Dopo una difficile fase della vita che probabilmente ha rappresentato una sorta di catarsi, Lindi Ortega, tornata nella natia Toronto, torna a fare quello che le riesce meglio, vale a dire esprimersi assecondando le sue influenze, etniche (essendo lei figlia di genitori messicano-irlandesi), e artistiche (l'amore per il country folk).
E ben vengano allora tutti i peggiori struggimenti esistenziali, se, a dimostrazione della teoria che l'Artista crea le sue cose migliori nei periodi più bui, il risultato è un disco bellissimo, forse il migliore della sua carriera.
La ragazza dai piccoli stivali rossi (Little red boots, titolo del suo debutto su major) , dopo un EP che è servito a rimetterla splendidamente in pista, assembla un 15 tracks nel quale fa confluire, assieme al suo stile ormai consolidato, splendide e sognanti atmosfere western, prendendo in prestito melodie morriconiane (per Through the dust, strumentale diviso in tre parti, all'inizio, a metà e a fine disco) o la lingua spagnola (le struggenti Pablo e Gracias a la vida, classico cileno di Violeta Parra già ripreso da Joan Baez e molte altre, persino Gabriella Ferri).
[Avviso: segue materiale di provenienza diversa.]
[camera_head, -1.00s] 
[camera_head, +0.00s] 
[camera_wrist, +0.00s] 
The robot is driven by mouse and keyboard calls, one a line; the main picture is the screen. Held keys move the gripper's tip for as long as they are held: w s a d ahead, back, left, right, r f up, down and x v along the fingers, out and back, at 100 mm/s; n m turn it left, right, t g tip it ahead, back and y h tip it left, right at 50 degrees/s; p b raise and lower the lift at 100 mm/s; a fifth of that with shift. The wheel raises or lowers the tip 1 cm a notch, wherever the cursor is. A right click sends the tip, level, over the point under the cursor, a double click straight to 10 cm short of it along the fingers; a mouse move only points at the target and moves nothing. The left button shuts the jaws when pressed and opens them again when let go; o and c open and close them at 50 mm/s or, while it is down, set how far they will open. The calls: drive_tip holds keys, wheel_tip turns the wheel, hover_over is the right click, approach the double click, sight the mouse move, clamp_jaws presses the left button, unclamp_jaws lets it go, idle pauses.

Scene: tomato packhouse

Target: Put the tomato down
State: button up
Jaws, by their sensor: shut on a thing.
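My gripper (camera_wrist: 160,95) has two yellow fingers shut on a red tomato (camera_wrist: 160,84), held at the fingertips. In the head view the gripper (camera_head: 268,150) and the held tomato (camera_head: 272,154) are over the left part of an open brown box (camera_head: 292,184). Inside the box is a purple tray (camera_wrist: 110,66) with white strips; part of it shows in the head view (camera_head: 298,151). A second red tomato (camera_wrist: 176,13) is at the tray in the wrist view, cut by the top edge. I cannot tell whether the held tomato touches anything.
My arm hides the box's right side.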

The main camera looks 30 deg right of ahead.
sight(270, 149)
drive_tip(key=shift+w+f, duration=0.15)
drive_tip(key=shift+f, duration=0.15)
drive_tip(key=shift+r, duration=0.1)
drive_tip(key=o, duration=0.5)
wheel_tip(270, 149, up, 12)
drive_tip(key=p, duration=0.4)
Ovviamente il core business dell'album è un elegantissimo e delicato country folk, su musica e testi firmati dalla stessa Linda, che confermano i livelli di eccellenza raggiunti come musicista a tutto tondo. Canzoni evocative e profonde, come Afraid of the dark, Til my dyin day, Lovers in love non lascerebbero indifferente nemmeno un frigorifero, e il rock di frontiera Darkness be gone fa faville con il contrasto tra liriche western e musiche ariose sulla strada polverosa consumata prima di lei da Marty Stuart. Bene anche la liason con il pop folk dell'orgogliosa You ain't foolin' me.
Un ritorno che fa la felicità di quanti cercano l'autenticità da una musica tanto sputtanata quanto ancora viva e palpitante, se ad interpretarla c'è gente come Lindi Ortega.